* _RECORDED INFORMATION_:
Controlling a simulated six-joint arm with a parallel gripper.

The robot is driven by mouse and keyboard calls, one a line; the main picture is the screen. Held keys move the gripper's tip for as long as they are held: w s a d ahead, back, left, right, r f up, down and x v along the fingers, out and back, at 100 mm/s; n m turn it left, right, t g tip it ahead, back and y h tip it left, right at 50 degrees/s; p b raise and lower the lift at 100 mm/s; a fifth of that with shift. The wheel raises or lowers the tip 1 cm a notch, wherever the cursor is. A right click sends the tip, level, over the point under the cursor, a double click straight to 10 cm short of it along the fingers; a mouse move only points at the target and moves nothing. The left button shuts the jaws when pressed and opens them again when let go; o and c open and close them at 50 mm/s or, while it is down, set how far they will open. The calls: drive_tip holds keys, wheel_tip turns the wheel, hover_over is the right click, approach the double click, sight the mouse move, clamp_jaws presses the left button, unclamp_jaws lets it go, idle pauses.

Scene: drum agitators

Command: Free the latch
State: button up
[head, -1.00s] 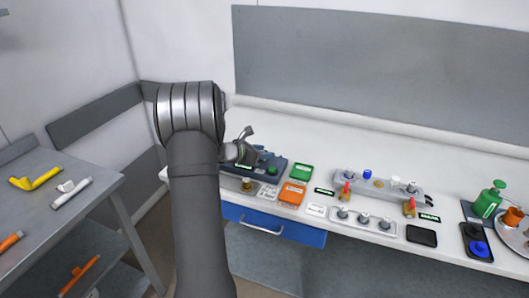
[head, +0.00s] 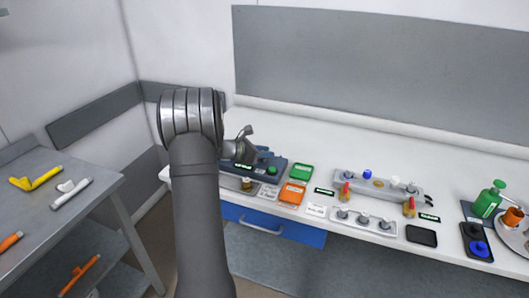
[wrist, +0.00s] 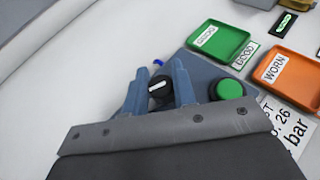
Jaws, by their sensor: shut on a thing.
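A black round knob (wrist: 160,87) with a white pointer line sits on a blue-grey panel (wrist: 199,69) in the wrist view. My gripper (wrist: 160,76) is shut on this knob, one finger on each side of it. A green round button (wrist: 230,89) stands on the same panel, just right of the right finger. In the head view my gripper (head: 244,148) is over the left part of the panel (head: 278,164), and my arm hides some of the panel's left side. No part is marked as a latch that I can read.
A green tray (wrist: 220,43) and an orange tray labelled WORN (wrist: 288,76) lie right of the panel. A grey fixture with pegs (head: 378,184) stands further right on the white bench. A blue drawer (head: 273,224) is below the bench edge. The bench behind the panel is clear.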

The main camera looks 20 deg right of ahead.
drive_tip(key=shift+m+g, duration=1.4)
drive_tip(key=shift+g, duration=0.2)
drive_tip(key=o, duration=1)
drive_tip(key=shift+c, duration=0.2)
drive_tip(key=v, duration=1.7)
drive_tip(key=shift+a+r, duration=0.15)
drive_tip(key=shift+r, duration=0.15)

* _WORK INSTRUCTIONS_: Repeat the data exactly in full, omitting its pictures.

* _WRITTEN RESPONSE_:
Controlling a simulated six-joint arm with a parallel gripper.

The robot is driven by mouse and keyboard calls, one a line; the main picture is the screen. Held keys move the gripper's tip for as long as they are held: w s a d ahead, back, left, right, r f up, down and x v along the fingers, out and back, at 100 mm/s; n m turn it left, right, t g tip it ahead, back and y h tip it left, right at 50 degrees/s; p b raise and lower the lift at 100 mm/s; a fifth of that with shift. The wheel raises or lowers the tip 1 cm a notch, wherever the cursor is. A right click sends the tip, level, over the point under the cursor, a double click straight to 10 cm short of it along the fingers; a mouse move only points at the target and moves nothing. The left button shuts the jaws when pressed and opens them again when let go; o and c open and close them at 50 mm/s or, while it is down, set how far they will open. The calls: drive_tip holds keys, wheel_tip turns the wheel, hover_over is the right click, approach the double click, sight the mouse move, clamp_jaws presses the left button, unclamp_jaws lets it go, idle pauses.

Scene: drum agitators

Command: Free the latch
State: button up
[head, -1.00s] 
[head, +0.00s] 
[wrist, +0.00s] 
Jaws, by their sensor: shut on a thing.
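A black round knob (wrist: 160,87) with a white pointer line sits on a blue-grey panel (wrist: 199,69) in the wrist view. My gripper (wrist: 160,76) is shut on this knob, one finger on each side of it. A green round button (wrist: 230,89) stands on the same panel, just right of the right finger. In the head view my gripper (head: 244,148) is over the left part of the panel (head: 278,164), and my arm hides some of the panel's left side. No part is marked as a latch that I can read.
A green tray (wrist: 220,43) and an orange tray labelled WORN (wrist: 288,76) lie right of the panel. A grey fixture with pegs (head: 378,184) stands further right on the white bench. A blue drawer (head: 273,224) is below the bench edge. The bench behind the panel is clear.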

The main camera looks 20 deg right of ahead.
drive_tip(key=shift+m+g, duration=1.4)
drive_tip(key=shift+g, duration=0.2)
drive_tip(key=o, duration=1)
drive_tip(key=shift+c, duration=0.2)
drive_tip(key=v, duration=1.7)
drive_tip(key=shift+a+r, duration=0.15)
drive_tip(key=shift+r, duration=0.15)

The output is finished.